Sócrates deixa o emburrado Ânito de lado e retorna a Mênon. Parece realmente não haver professores de virtude, pois o próprio Sócrates nunca os encontrou, os sofistas foram descartados e mesmo os homens bons parecem não ser capazes de ensinar a virtude sequer a seus filhos. A tese de que a virtude é phronesis, compreensão, implicava que a virtude seria ensinável, mas, como opôs Sócrates, aquilo que é ensinável possui mestres e discípulos, algo que parece não ser o caso nem mesmo quando se trata de homens reconhecidamente bons. 

O filósofo ateniense pergunta a Mênon se ele conhece algo como a virtude cujos pretendidos mestres não somente não são reconhecidos como tais, mas que também aqueles que são reconhecidos como virtuosos não concordam entre si acerca da possibilidade de seu ensino. Ele responde negativamente. Se nem os homens bons são professores de virtude, então parece não haver mestres da virtude, o que confirma a objeção socrática de que aquilo que não possui mestres e discípulos não pode ser ensinado. A questão parece restar decidida.

Todavia, Sócrates abre uma outra possibilidade. Algo escapou a ambos, Sócrates e Mênon: se é verdade que os homens bons, para que sejam bons, devem ser proveitosos, como se disse acima, não é verdade também que aquele que não sabe, mas tem uma opinião correta (ὀρθός, "correta" e δόξα, "opinião"), não é ele mesmo também proveitoso? E aquele que guia os outros, mesmo sem ter ciência, apenas possuindo opinião correta, não é ele um guia tão eficiente quanto aquele que possui conhecimento certo?

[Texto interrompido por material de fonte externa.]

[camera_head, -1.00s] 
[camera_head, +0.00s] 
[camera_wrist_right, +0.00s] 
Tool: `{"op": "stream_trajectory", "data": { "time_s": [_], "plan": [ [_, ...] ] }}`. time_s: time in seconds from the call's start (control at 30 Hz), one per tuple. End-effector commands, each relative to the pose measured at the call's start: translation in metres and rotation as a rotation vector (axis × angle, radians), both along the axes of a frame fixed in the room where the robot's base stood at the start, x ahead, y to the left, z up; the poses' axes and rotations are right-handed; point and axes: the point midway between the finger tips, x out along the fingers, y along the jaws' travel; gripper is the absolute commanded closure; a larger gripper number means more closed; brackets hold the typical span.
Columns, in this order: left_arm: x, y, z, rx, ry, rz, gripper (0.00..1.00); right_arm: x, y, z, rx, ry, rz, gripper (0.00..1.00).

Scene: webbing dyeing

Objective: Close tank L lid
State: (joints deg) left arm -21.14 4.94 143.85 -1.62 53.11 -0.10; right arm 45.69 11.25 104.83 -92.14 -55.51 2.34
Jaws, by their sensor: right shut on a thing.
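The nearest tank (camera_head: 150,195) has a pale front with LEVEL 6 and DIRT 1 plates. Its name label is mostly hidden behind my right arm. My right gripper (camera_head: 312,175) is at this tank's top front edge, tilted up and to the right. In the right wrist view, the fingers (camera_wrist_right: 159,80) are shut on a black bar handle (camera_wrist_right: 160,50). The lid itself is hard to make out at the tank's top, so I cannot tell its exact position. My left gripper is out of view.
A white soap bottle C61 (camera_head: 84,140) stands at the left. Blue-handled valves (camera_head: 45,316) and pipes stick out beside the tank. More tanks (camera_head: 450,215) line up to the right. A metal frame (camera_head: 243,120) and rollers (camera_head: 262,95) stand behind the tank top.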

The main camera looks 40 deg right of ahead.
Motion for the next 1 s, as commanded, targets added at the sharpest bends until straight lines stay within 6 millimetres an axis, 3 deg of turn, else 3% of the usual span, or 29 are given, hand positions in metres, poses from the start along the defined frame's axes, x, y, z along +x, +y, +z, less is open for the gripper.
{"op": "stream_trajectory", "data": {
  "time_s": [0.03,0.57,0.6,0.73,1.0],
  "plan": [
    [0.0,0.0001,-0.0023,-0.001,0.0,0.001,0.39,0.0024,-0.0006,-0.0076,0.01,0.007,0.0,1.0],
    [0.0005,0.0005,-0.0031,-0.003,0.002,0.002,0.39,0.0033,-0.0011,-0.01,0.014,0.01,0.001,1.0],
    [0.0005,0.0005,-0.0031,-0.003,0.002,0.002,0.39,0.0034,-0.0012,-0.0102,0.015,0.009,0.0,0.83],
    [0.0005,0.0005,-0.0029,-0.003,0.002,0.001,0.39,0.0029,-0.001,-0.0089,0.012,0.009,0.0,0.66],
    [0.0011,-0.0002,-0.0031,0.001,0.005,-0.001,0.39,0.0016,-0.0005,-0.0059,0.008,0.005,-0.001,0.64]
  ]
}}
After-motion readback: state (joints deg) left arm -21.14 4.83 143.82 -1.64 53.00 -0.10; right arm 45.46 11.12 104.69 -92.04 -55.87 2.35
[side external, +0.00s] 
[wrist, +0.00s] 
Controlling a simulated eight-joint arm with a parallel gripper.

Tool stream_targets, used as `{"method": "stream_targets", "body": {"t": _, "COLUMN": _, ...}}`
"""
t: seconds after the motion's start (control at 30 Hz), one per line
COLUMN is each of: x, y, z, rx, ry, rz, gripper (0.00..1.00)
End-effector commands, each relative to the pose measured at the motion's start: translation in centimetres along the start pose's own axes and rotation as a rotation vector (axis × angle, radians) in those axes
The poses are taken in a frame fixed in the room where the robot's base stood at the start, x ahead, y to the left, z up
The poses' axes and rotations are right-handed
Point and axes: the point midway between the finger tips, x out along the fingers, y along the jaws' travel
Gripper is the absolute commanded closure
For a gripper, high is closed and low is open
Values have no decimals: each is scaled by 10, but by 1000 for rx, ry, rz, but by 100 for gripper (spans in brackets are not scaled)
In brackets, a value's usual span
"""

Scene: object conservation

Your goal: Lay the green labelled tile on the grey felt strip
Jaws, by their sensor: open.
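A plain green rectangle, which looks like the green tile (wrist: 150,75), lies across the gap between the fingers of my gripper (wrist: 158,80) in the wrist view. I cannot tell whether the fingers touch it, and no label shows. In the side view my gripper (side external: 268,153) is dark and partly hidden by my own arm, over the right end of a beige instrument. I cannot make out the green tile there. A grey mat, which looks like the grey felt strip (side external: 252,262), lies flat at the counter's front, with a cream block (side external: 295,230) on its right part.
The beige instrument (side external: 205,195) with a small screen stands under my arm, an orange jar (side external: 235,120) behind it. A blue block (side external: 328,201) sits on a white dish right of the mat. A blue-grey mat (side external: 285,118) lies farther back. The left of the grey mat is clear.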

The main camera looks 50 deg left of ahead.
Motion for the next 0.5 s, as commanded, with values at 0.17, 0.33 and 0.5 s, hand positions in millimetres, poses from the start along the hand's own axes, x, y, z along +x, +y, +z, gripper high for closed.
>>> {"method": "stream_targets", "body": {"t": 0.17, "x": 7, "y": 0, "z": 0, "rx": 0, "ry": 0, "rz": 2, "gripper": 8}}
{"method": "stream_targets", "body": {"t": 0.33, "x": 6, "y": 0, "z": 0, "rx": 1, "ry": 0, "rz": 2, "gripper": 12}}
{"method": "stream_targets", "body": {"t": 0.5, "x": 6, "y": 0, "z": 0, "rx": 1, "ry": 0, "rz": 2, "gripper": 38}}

A opinião correta não é, então, um guia inferior à compreensão. Isto é, Sócrates abre a possibilidade de que a virtude não seja ciência, um saber reconhecidamente certo, e sim uma opinião verdadeira, uma afirmação que corresponde à realidade, mas que carece da compreensão de suas bases. Em termos práticos, porém, a opinião correta não teria menos efeitos benéficos que a ciência. Mas certamente há diferença entre uma e outra. 

A diferença reside em que a opinião correta é como as estátuas de Dédalo que, de tão perfeitas, aparentavam poder fugir se não fossem encadeadas ou atadas (δεδεμένον), enquanto a ciência é justamente uma estátua presa a seu lugar. Embora sejam belas, as estátuas de Dédalo soltas podem escapulir de uma hora para outra assim como a opinião correta, embora verdadeira e útil, não lança suas raízes na certeza e pode ser perdida a qualquer momento. 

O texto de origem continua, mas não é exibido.